How to Make Usucha – The 400-Year-Old Way to Drink Matcha

 

Bamboo whisk in matcha bowl

If you’ve only ever had matcha lattes, you’re missing the quiet drama of usucha: the thin, frothy tea that Zen monks have been sipping since the 16th century. No milk, no sugar—just bright jade liquor and a cloud of micro-foam. Ready in 90 seconds, meditative for hours.

What You Need

  • 1 tsp (2 g) ceremonial-grade matcha
  • 70 ml soft water, 80 °C / 175 °F
  • Bamboo whisk (chasen)
  • Tea bowl (chawan) – any wide, low mug works
  • Fine mesh sifter

Step-by-Step

1. Warm & dry
Swirl hot water in your bowl, discard, wipe dry.

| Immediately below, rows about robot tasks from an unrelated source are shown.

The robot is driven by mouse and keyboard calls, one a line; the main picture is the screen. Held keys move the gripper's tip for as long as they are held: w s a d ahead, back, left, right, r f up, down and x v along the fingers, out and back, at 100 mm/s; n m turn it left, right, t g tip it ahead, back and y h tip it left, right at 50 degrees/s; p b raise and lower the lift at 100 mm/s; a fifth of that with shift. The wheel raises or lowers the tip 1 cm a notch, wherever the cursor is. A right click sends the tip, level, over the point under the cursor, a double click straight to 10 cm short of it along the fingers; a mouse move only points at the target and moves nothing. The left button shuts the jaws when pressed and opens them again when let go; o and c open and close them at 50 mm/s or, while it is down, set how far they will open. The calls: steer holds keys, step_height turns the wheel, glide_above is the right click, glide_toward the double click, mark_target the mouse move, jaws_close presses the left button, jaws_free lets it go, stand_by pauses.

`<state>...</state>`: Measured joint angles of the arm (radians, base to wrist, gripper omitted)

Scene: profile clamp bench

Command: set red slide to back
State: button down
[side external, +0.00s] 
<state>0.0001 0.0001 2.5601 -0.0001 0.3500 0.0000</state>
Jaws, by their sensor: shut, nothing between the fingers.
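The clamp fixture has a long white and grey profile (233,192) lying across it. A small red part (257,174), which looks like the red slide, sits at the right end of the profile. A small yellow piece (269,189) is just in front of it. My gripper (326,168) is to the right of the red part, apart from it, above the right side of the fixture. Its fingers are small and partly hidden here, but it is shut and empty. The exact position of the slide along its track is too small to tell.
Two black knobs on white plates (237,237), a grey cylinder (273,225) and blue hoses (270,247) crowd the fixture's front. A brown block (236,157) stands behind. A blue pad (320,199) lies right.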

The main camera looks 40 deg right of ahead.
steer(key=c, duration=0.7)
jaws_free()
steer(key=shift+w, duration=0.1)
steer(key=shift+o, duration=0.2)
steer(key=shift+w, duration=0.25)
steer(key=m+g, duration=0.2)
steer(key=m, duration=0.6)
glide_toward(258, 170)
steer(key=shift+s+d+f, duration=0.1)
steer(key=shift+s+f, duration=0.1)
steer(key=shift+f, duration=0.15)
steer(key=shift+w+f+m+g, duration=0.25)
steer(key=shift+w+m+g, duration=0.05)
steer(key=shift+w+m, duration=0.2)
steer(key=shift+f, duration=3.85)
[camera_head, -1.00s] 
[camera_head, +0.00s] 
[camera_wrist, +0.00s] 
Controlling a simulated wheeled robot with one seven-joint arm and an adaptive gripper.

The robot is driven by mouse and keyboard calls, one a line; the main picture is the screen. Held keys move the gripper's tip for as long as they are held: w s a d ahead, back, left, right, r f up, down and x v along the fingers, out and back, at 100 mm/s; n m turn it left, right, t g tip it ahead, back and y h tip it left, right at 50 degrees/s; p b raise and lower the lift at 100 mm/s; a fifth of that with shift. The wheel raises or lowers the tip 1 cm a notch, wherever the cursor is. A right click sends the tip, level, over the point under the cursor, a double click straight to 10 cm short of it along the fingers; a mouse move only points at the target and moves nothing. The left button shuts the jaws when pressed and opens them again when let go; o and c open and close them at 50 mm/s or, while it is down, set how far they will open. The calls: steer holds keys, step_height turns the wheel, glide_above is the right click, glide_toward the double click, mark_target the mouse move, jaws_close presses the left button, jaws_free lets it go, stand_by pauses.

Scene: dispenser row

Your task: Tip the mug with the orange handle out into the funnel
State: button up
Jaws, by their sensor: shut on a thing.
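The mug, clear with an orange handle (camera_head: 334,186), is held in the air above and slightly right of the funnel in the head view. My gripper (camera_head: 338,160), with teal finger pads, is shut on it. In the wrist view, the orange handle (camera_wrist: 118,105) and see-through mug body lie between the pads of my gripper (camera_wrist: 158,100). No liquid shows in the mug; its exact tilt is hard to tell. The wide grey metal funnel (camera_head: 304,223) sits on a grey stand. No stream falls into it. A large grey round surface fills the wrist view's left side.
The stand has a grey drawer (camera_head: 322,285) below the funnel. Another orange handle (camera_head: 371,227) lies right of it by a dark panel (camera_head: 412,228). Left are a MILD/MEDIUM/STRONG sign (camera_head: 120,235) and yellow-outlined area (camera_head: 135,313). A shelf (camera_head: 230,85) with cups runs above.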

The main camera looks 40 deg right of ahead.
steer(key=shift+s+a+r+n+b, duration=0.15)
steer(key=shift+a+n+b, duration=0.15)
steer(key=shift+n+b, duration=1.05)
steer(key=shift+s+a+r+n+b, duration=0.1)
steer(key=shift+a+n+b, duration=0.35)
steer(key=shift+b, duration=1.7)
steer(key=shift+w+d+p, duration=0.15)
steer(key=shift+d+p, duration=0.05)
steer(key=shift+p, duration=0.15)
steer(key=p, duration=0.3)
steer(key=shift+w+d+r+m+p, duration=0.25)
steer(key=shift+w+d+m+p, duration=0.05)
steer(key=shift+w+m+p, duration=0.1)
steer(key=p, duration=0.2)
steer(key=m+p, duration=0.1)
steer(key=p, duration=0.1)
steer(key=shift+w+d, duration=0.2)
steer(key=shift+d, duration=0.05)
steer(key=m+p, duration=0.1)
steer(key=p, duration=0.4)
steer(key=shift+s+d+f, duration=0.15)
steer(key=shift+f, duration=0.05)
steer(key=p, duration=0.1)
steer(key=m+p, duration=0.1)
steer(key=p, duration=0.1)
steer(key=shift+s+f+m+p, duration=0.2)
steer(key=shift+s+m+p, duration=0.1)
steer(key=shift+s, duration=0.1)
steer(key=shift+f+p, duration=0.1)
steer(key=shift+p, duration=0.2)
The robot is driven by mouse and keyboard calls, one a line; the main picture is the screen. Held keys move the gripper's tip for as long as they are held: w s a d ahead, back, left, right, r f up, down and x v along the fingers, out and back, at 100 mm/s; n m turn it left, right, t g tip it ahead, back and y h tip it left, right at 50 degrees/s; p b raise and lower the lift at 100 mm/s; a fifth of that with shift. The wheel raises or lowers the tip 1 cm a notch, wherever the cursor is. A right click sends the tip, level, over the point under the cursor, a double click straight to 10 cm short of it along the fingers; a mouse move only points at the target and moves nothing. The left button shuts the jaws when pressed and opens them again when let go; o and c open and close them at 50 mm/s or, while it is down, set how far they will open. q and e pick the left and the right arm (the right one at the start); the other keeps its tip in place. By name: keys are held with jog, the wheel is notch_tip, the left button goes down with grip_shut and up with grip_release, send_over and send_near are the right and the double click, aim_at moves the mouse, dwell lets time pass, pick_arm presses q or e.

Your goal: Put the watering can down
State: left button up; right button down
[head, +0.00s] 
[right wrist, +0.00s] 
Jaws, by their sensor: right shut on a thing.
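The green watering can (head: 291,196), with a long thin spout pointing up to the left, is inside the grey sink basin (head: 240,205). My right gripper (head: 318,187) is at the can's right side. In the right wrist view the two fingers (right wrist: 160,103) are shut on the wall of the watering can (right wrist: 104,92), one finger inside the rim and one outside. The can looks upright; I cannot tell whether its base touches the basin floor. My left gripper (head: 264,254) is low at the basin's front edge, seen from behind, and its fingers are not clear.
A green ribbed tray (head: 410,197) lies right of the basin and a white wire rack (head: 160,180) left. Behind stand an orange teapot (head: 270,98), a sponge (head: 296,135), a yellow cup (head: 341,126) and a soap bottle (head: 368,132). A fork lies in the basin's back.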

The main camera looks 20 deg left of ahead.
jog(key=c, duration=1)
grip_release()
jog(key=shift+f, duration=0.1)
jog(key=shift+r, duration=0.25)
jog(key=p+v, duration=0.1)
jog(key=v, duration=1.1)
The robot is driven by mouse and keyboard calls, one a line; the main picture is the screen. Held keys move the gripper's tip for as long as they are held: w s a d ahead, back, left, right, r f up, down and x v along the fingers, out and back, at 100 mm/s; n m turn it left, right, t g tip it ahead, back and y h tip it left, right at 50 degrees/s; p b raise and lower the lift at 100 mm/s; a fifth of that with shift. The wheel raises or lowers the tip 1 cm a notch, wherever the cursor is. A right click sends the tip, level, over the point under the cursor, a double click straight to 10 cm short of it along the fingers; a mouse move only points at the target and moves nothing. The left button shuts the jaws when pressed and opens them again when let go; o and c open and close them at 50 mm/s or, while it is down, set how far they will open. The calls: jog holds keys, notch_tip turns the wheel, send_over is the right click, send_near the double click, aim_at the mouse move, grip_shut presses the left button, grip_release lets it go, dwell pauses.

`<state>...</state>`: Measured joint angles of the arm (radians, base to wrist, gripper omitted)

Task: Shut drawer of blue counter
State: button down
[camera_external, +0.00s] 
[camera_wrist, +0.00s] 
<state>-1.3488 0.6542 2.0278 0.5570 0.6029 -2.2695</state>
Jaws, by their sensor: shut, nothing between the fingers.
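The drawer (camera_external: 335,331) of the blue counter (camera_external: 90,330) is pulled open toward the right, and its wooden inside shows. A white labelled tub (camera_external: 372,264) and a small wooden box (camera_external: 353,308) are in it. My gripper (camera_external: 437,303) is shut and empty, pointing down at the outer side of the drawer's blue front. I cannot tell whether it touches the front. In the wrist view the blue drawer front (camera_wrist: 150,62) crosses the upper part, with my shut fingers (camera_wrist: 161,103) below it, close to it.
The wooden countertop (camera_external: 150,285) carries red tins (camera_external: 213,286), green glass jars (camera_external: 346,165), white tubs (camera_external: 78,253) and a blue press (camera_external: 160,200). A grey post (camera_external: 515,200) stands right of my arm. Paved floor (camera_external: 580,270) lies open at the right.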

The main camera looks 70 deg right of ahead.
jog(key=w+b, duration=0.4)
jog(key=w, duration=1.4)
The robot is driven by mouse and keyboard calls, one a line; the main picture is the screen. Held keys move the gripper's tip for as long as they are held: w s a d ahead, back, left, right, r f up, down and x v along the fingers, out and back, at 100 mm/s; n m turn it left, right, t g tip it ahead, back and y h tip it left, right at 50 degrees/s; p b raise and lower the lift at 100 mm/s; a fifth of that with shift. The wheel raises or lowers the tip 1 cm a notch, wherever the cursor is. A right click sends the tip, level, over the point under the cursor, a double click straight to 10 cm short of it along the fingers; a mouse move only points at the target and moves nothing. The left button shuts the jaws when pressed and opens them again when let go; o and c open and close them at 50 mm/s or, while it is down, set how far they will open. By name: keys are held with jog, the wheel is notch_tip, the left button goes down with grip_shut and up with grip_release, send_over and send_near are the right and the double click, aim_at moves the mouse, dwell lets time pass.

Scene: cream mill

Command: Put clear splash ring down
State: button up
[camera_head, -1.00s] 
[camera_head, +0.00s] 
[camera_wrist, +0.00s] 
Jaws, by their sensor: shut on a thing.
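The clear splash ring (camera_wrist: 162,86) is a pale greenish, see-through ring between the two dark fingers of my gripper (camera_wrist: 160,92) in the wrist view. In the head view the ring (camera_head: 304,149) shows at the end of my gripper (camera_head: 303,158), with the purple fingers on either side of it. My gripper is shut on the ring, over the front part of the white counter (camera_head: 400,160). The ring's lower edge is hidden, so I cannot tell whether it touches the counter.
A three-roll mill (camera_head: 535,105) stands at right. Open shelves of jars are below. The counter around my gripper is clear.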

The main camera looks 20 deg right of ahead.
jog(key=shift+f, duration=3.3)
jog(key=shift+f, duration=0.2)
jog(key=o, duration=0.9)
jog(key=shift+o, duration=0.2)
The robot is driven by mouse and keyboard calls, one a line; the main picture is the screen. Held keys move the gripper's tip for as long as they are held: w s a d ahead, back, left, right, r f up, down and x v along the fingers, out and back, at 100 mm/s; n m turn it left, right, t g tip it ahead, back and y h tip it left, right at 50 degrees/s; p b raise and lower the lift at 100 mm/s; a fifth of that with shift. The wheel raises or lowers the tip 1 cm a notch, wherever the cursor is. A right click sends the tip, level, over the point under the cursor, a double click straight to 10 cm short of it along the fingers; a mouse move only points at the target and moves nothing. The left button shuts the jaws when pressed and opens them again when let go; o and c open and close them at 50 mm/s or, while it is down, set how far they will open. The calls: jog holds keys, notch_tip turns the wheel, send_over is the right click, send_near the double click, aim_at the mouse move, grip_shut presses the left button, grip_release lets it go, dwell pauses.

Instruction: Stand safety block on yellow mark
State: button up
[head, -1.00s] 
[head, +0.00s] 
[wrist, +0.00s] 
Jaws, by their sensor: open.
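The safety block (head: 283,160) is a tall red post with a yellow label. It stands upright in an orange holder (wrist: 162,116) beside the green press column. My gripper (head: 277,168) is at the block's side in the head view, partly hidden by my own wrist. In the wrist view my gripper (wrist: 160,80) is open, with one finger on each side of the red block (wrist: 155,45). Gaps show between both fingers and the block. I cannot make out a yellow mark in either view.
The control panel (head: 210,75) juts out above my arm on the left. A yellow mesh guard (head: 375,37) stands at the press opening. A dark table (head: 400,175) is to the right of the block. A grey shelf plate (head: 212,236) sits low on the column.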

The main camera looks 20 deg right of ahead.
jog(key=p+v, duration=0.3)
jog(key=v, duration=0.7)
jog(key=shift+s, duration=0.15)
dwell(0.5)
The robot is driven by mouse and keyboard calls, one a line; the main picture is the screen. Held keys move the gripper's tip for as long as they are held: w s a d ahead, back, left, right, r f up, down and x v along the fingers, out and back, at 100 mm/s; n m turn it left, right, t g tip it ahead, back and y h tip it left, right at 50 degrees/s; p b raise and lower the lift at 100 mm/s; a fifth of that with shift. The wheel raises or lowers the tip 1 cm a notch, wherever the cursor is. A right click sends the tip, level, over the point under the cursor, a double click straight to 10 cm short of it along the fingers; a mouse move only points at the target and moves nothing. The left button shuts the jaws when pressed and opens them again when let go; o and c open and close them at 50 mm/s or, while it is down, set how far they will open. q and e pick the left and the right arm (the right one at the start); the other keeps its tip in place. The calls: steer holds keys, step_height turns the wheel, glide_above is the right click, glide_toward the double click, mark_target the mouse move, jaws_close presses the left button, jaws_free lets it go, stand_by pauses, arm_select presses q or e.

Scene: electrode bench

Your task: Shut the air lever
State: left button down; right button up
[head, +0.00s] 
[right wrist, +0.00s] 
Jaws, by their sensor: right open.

A cold or wet bowl kills the foam.
2. Sift
Place the matcha in the sieve and tap through. Clump-free powder = lump-free tea.
3. Add water
Pour in the 70 ml just-off-boil water. Anything hotter scalds the leaf; cooler won’t froth.
4. Whisk like you mean it
Hold the whisk vertically; draw rapid “M” or “W” strokes for 15–20 s until a fine, even foam appears. Think: tiny beer head, not dish-soap bubbles.
5. Sip, don’t gulp
Rotate the bowl in your palm, breathe in the sweet-grass aroma, drink in three calm sips.

Close-up of usucha foam

Troubleshooting

  • Bitter? Lower water temp or use fresher powder.
  • No foam? Whisk faster or check if whisk prongs are broken.
  • Sediment? Sift again.

That’s it—ancient ritual, modern kitchen. Once you taste the silky umami you’ll understand why the Japanese call matcha “liquid Jade.”